__Given instruction__
Tally every line of the listing below that holds "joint", then give the tally alone.

__Record extracts__
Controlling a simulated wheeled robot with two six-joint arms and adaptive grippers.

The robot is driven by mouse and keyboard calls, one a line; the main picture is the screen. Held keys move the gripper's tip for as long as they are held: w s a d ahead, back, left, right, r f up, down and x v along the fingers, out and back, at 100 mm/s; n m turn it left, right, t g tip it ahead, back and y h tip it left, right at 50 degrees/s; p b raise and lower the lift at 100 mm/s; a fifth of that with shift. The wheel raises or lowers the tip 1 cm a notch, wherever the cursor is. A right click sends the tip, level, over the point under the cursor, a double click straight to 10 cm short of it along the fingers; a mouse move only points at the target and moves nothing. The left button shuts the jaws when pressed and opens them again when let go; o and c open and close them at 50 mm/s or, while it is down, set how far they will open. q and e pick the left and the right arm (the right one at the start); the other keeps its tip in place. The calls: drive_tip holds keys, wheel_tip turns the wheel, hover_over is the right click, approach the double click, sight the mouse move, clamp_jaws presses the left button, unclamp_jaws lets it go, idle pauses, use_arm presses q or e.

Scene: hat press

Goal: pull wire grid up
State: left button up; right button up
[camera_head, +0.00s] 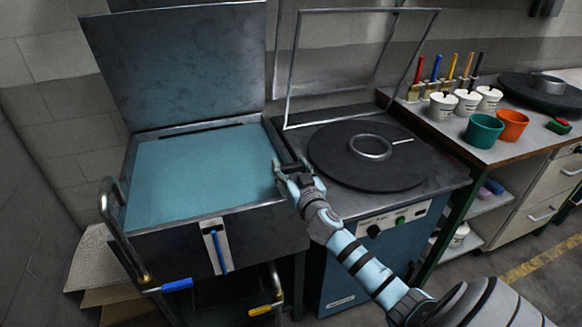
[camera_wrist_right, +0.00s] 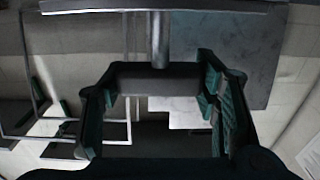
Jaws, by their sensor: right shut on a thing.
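My right gripper (camera_head: 288,172) is at the right rim of the open steel box (camera_head: 272,213), shut on a dark grey bar-like handle. In the right wrist view the handle (camera_wrist_right: 160,76) lies between the finger pads, joined by a short post to a long metal bar (camera_wrist_right: 240,7). I cannot tell which part this handle belongs to. A thin metal frame (camera_head: 297,55), probably the wire grid, stands raised and leaning back behind the round black plate (camera_head: 335,170). Its mesh is too fine to make out. My left gripper is not in view.
The box's lid (camera_head: 180,60) stands open, with a flat blue-teal surface (camera_head: 190,175) inside. A bent metal handle (camera_head: 108,215) sticks out at its left. The side table (camera_head: 437,132) at right holds white cups (camera_head: 442,108), a teal pot (camera_head: 483,133) and an orange pot (camera_head: 511,125).

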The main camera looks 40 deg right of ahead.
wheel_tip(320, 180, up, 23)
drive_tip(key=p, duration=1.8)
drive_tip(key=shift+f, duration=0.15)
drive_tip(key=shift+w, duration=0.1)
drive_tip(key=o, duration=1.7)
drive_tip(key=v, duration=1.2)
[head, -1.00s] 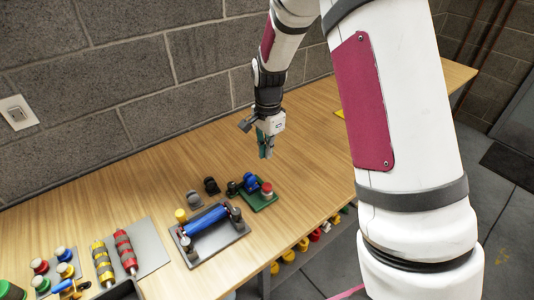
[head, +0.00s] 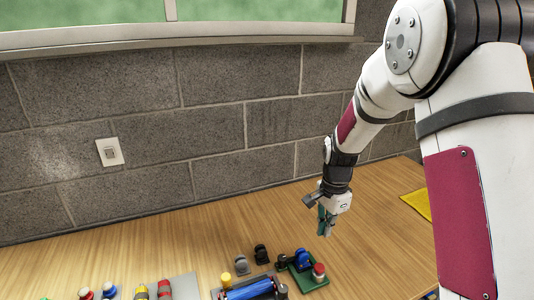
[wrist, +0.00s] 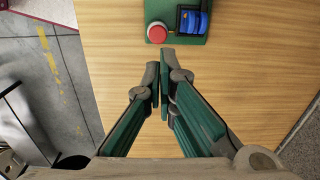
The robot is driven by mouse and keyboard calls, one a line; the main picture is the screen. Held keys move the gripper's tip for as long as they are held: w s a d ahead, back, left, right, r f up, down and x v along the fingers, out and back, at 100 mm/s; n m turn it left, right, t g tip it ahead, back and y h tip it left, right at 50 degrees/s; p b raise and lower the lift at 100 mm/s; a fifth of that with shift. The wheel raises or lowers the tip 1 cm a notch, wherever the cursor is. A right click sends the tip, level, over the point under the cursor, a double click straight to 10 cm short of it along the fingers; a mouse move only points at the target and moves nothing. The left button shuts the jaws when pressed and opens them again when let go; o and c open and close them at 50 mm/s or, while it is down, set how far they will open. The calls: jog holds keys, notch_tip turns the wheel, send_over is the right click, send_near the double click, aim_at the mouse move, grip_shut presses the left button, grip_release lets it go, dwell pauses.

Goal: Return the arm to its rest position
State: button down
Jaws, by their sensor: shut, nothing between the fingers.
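My gripper (head: 325,231) hangs from my arm above the wooden table, fingers pointing down. In the wrist view its green-sided fingers (wrist: 160,78) are together with nothing between them. It is apart from the green pad with the red knob and blue part, which lies below and to the left of it in the head view. My arm bends down from the upper right of the head view, and its white links cover part of the table's right side.
The green pad (head: 302,281) holds a red-topped knob (head: 319,271). A blue roller (head: 249,290) and two small dark pieces sit beside it. More coloured parts line the front left edge. A yellow sheet (head: 416,204) lies at right. A block wall stands behind; the table's back middle is bare.

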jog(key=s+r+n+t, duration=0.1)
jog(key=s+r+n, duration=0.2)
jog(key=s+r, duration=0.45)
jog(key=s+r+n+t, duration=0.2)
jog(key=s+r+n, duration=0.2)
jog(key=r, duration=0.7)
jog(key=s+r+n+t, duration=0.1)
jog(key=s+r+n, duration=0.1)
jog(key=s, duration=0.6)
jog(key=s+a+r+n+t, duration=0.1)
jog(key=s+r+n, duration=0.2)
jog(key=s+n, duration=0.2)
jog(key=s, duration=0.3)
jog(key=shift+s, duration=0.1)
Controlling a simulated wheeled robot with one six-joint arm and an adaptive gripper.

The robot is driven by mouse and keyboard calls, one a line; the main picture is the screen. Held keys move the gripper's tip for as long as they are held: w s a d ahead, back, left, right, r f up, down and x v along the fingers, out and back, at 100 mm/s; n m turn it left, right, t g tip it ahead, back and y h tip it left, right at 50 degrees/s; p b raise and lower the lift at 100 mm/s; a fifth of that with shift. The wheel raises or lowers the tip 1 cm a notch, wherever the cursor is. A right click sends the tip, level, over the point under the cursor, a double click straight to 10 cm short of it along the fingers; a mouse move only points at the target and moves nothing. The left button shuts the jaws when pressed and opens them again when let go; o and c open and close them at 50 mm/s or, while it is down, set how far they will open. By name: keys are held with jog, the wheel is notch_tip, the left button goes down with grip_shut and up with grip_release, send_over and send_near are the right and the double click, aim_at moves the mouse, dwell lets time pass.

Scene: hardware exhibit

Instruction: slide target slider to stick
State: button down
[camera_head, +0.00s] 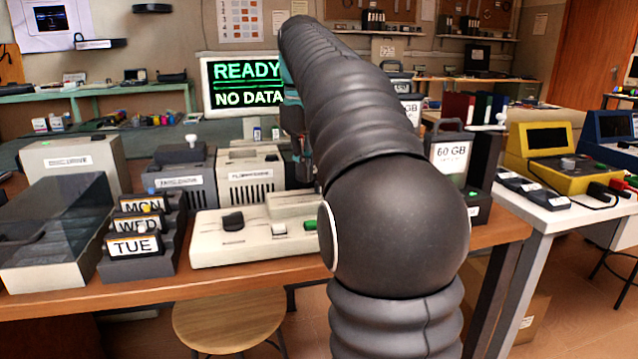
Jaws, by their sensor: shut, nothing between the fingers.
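A cream control box (215,251) stands at the front of the wooden table. On its top are a black knob (233,221), a white button (279,229) and a green button (309,223). No part is plainly marked as the target slider or the stick, so I cannot tell which they are. My arm reaches up and away, then bends down at its far end. My gripper (303,170) is shut and empty, pointing down behind the control box, near the cream drive unit (248,178). My arm partly hides it. I cannot tell whether it touches anything.
A monitor (240,82) reads READY, NO DATA. Left are day-label cards (133,246) in a dark holder and a clear-lidded case (55,225). A grey drive unit (182,182) stands behind. A 60 GB unit (450,160) is right of my arm. A stool (228,318) is in front.

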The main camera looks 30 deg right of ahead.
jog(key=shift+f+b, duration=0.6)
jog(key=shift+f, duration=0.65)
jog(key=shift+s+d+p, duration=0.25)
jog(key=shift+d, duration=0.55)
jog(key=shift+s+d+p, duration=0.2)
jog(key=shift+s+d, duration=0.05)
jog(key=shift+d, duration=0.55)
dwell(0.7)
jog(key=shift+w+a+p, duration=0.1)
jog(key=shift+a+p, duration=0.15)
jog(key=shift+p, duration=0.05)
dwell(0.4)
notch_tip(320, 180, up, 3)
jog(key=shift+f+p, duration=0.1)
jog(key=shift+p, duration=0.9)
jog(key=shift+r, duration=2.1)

__Task output__
2